Take the line containing "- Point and", the line containing "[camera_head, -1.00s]", and all lines between them, and transcribe them exactly. Leave out pictures.

---------- EXTRACTED MATERIAL ----------

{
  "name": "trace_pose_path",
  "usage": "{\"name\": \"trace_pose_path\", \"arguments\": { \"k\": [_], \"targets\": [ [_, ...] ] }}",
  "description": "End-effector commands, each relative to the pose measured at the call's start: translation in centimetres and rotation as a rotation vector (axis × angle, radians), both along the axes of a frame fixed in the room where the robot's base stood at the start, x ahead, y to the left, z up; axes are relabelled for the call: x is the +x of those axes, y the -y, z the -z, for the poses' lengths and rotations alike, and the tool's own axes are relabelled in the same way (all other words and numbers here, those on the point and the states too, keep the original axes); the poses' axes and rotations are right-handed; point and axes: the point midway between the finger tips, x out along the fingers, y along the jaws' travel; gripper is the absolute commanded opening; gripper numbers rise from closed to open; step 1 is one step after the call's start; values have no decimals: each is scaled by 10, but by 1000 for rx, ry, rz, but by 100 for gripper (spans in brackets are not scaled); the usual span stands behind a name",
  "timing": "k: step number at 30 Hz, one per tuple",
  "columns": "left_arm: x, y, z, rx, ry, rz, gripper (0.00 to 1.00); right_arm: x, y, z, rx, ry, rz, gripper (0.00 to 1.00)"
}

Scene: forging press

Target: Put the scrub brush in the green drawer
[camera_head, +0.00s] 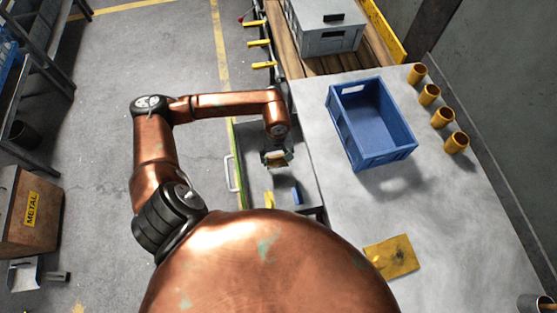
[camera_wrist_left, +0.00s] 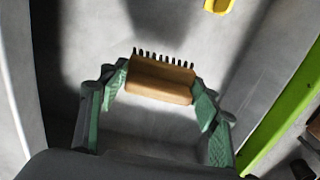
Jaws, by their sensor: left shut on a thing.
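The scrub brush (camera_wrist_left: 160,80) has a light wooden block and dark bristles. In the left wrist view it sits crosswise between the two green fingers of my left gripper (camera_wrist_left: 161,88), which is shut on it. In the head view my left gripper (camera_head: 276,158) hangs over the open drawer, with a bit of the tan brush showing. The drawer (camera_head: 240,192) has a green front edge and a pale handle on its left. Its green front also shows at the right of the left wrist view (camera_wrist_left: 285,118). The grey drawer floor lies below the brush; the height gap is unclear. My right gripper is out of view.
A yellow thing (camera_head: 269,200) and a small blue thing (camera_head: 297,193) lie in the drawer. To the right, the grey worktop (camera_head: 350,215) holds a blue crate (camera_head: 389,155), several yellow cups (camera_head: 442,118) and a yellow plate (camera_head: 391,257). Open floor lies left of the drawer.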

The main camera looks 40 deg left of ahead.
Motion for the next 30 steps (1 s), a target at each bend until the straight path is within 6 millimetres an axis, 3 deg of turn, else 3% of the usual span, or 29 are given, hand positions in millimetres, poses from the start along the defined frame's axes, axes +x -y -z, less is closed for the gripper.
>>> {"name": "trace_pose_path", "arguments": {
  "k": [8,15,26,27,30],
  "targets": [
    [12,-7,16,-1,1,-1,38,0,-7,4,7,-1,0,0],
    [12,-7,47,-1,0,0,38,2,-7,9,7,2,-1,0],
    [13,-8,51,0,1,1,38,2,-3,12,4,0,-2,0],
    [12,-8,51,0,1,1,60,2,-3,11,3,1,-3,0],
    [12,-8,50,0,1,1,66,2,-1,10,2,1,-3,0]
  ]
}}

----------
---------- EXTRACTED MATERIAL ----------

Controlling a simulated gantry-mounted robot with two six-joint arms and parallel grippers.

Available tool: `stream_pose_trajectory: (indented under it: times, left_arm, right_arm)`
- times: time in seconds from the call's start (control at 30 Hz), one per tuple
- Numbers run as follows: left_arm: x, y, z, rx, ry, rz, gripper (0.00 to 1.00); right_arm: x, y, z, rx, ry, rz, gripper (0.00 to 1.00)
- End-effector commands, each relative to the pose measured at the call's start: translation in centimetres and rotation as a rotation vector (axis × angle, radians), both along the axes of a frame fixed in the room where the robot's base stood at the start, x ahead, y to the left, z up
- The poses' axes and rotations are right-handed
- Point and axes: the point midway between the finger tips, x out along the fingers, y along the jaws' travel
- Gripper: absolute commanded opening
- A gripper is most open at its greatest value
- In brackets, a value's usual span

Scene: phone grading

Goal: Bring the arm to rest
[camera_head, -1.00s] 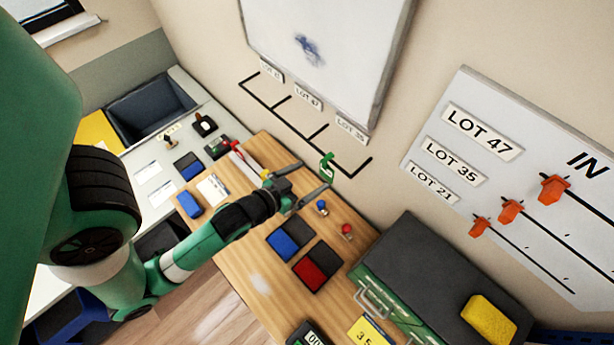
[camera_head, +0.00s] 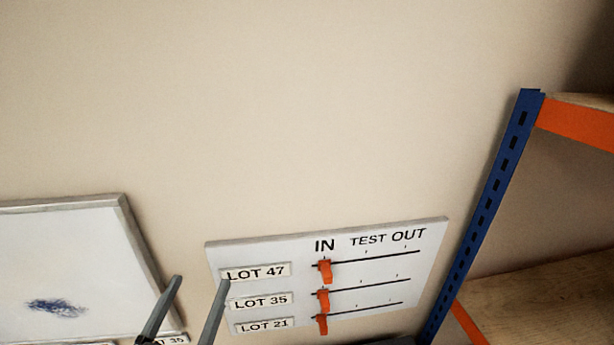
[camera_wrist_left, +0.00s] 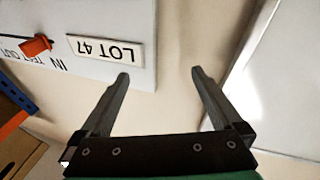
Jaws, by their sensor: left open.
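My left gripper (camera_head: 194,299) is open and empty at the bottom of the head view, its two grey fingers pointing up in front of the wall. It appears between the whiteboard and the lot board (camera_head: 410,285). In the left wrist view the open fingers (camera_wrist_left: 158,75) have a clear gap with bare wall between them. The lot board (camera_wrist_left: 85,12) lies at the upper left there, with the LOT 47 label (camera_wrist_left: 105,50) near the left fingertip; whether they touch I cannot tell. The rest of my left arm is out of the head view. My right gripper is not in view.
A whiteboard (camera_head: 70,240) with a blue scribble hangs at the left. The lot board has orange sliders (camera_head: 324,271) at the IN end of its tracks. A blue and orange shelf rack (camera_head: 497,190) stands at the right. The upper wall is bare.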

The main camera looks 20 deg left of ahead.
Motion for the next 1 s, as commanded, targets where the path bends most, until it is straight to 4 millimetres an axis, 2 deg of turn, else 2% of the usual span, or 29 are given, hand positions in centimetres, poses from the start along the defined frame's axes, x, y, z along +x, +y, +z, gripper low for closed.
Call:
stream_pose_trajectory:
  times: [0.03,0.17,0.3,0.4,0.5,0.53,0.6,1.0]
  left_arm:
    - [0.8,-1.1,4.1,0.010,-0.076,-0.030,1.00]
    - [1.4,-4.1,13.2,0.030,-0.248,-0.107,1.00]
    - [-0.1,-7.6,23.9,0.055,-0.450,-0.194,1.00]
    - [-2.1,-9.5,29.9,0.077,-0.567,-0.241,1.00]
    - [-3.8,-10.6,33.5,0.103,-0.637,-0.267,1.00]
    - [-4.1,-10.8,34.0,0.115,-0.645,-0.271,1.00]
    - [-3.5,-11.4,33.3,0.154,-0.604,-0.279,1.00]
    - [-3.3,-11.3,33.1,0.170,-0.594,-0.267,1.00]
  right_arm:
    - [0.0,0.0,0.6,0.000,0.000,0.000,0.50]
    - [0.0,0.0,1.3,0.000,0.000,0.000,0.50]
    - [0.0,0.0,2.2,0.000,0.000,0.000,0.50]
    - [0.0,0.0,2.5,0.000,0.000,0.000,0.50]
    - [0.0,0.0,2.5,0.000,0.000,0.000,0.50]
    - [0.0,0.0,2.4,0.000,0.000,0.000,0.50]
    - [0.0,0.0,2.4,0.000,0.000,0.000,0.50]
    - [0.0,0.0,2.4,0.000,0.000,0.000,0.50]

----------

**THE SOLUTION**
- Point and axes: the point midway between the finger tips, x out along the fingers, y along the jaws' travel
- Gripper: absolute commanded opening
- A gripper is most open at its greatest value
- In brackets, a value's usual span

Scene: phone grading

Goal: Bring the arm to rest
[camera_head, -1.00s] 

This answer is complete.